I spoke about how those stories were perpetuated and how they persisted. I told them, too, about the lies people tell about Jews. I told them, as best I could, about why people who didn't know any Jews could come to fear and hate them. 

When I was done speaking, I listened again. Unbidden, Leo said, "Jewish people who are white can hide who they are from people who might hate them. Black people can't hide being Black."

I told him, "Yes. That's one reason why Jewish people experience hate differently, especially in this country. And that's why we have to work extra hard to stand up to hate wherever we see it. It's our job to help get rid of all the poison." I told him that people were doing that now in Kansas City. That the man who shot Ralph Yarl had been charged with a crime and was in custody. That people were not OK with a world where kids were at risk from their neighbors.

That night, as I was tucking him into bed, Leo thanked me for our talk. He told me that understanding all these things made them less scary. He could face all this stuff with interest instead of fear. I told him I was glad I could help.

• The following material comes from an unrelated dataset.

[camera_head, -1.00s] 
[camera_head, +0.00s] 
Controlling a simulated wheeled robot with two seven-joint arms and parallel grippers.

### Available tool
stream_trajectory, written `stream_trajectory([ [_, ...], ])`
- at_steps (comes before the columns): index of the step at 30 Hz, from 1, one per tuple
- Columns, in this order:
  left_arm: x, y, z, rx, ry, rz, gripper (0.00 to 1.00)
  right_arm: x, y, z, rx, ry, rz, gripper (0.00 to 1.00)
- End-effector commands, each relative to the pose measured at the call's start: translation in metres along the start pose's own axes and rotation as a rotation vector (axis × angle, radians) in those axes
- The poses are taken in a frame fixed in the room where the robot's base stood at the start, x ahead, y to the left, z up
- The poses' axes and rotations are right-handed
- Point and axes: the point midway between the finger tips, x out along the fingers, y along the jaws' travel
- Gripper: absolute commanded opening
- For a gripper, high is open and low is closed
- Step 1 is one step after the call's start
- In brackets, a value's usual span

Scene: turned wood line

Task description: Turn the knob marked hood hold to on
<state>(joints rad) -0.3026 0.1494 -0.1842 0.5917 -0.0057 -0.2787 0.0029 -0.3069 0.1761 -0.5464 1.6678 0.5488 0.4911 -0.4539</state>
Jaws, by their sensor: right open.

What I didn't say was that as I've gotten older, sometimes all this understanding makes the world scarier to me instead of easier to navigate. I know what people are capable of. 

And yet...

Ani ma'amin. I believe. This is why we remember, and why we teach our children. Even when it's scary. It's ironic how true it is that "all we have to fear is fear itself." (Thank you FDR...) And only we can work to release the antidote to this poison into the world. 

In the words written in song by CBH chorus director Will Robertson, inspired by the perspective of our Rabbi Mike Rothbaum: "L'taken olam b'machut Shaddai. Aleinu."

"To heal the world through the power of spirit. It is on us."